Here’s the thing about so-called “lifestyle” businesses. In the venture capital community, the phrase is jargon for companies that might work well on a small, sustainable scale, but are unlikely to grow into something worthy of a major investment. The forever question: Can you transform a passion project into something scalable? Something worthy of outside funding? There are certainly plenty of investors who believe that celebrities in particular have the power to take these brands further. The key for gaining their confidence, however,  seems to be as much about the team around the celeb as it is the celebrity herself.
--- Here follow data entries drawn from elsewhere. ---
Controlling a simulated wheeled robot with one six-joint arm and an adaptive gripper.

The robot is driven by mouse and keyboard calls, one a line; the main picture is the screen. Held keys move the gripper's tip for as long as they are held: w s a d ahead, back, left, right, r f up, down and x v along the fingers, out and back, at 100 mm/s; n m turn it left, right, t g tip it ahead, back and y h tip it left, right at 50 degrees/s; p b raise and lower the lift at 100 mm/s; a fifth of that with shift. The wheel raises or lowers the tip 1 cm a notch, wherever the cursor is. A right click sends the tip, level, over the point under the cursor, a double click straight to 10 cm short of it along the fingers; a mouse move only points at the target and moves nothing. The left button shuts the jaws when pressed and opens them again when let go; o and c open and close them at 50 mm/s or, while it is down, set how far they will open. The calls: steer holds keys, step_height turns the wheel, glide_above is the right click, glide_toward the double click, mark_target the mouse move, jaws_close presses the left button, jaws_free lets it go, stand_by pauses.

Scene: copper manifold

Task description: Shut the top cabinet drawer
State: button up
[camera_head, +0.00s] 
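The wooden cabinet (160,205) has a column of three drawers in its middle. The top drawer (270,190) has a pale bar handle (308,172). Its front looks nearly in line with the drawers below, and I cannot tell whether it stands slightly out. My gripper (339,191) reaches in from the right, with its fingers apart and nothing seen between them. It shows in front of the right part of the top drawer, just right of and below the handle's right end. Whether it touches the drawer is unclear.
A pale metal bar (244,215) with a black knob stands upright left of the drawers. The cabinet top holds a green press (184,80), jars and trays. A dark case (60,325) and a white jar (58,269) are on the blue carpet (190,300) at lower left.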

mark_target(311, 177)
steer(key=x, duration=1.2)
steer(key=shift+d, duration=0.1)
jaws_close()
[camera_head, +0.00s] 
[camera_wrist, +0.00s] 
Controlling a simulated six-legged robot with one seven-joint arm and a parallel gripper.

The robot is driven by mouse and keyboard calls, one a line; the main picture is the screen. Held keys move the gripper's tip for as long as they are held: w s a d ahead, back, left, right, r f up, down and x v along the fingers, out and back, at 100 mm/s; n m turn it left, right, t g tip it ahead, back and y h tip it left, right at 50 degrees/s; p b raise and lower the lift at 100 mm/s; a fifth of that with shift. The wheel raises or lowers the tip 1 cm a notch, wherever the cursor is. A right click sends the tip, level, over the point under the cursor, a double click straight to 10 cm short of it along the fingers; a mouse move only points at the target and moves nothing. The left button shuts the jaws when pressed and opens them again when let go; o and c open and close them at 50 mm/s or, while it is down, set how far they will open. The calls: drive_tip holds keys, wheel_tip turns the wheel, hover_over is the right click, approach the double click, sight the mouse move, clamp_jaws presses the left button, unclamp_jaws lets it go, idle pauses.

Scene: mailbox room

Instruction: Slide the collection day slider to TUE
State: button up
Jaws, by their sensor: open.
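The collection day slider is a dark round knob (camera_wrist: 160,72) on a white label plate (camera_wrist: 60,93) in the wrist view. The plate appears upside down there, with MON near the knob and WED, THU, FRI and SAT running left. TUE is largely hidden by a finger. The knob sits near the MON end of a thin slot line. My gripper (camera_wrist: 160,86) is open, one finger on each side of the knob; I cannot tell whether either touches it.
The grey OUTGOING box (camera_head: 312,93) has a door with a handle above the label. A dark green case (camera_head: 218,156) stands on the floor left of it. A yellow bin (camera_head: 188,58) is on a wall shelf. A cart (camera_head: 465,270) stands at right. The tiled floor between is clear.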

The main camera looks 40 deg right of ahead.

Alba has serial entrepreneur Brian Lee, Gwyneth Paltrow has women’s media vet (and former Martha Stewart ceo) Lisa Gersh. “Assuming the idea is sound, then the business needs real attention and passion from the celebrity,” says Brian Sugar, founder and ceo of POPSUGAR, a media and technology company for women. “And a talented operator that runs the business.”

Regardless of whether or not any of these startups have the potential to be billion-dollar companies is still unclear. What is clear is that many of them want to be. But I’d argue that ambition may be misplaced. When I interviewed Dunham and Konner about Lenny last week, I asked them how they planned on making money. Through the typical avenues – advertising and commerce – they replied. But Dunham also made it clear that they wanted to make money so that the business could be a sustainable one: So that they could continue to pay their writers, which means that their writers will keep doing good work. Do they need to do more than that for Lenny to be considered a success? I don’t think so. And that may be where some of these other ventures will run into trouble. While stars may want to to create a box-office blockbuster, they might be better off making a well-regarded indie.